[Rows from a robot dataset]
::::

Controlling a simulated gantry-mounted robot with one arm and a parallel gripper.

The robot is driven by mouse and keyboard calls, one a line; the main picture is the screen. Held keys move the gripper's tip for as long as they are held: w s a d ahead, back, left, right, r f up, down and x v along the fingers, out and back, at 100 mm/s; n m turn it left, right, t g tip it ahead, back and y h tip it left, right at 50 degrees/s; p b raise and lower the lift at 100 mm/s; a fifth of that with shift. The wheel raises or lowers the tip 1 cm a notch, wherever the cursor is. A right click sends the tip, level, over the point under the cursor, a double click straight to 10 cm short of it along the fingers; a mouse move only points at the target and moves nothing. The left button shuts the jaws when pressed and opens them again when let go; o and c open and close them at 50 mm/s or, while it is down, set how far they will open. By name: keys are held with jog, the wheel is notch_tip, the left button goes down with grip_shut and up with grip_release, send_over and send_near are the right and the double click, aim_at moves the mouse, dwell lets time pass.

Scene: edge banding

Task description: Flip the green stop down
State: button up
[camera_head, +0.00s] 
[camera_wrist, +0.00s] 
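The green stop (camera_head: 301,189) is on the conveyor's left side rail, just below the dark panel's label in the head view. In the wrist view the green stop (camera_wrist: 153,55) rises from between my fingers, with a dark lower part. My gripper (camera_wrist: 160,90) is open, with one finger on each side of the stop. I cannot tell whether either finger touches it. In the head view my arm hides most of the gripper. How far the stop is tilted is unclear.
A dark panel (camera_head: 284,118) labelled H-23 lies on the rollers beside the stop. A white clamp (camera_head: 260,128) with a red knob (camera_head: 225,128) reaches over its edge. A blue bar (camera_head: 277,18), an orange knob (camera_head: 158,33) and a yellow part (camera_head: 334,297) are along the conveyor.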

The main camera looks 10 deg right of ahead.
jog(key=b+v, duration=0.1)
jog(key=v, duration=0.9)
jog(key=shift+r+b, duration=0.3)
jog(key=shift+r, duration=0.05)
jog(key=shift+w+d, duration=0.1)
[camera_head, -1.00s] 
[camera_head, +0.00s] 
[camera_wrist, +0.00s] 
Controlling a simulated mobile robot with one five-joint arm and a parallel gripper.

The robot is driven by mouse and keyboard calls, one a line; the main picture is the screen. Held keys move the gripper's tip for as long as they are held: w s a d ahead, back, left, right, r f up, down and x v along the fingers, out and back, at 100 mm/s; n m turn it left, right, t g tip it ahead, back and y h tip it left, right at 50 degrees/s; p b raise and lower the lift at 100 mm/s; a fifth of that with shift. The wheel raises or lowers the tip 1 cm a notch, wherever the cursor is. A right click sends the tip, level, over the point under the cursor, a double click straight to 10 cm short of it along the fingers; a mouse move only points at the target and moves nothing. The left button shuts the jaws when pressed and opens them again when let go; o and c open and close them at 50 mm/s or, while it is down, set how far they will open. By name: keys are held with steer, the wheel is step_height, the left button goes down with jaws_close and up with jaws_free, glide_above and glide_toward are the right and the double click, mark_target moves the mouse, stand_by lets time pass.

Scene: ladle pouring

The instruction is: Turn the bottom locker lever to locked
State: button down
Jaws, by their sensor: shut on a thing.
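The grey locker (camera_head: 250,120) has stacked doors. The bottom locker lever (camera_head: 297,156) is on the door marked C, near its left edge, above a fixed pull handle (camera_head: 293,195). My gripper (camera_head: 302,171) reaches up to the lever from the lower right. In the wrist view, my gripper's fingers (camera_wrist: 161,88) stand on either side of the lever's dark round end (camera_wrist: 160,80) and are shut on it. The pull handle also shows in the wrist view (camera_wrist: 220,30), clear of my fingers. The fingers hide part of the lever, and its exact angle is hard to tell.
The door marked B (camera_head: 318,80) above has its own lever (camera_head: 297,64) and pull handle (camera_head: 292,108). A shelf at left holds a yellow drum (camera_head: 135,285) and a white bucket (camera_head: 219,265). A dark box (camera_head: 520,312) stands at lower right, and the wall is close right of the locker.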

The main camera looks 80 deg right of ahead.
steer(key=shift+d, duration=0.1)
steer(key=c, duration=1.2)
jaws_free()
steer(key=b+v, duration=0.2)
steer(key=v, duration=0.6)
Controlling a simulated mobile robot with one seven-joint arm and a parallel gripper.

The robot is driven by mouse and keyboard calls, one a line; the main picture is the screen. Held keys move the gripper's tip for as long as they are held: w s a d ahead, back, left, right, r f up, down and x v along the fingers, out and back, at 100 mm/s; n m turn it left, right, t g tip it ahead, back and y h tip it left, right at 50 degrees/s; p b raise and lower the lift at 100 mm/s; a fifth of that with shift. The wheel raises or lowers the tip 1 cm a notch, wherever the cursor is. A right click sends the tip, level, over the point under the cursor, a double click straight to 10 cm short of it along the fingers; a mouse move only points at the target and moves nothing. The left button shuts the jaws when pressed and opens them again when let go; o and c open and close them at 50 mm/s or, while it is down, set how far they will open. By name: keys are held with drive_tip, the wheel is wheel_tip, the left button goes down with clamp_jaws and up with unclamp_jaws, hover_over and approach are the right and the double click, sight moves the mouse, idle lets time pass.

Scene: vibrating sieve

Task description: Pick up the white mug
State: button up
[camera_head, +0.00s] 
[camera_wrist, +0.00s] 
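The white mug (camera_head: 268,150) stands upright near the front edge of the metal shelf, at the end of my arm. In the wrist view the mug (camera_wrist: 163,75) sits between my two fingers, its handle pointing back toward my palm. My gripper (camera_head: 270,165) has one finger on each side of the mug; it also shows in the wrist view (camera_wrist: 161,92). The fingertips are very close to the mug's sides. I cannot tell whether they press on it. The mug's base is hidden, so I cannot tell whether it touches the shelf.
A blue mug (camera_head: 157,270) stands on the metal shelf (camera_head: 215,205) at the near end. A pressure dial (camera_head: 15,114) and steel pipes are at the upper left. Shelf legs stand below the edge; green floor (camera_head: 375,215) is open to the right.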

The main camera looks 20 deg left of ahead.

::::

THE EXERCISE: State how many lines of the listing above hold the word "Scene", with nothing but the number.

ANSWER FOR THIS EXERCISE: 3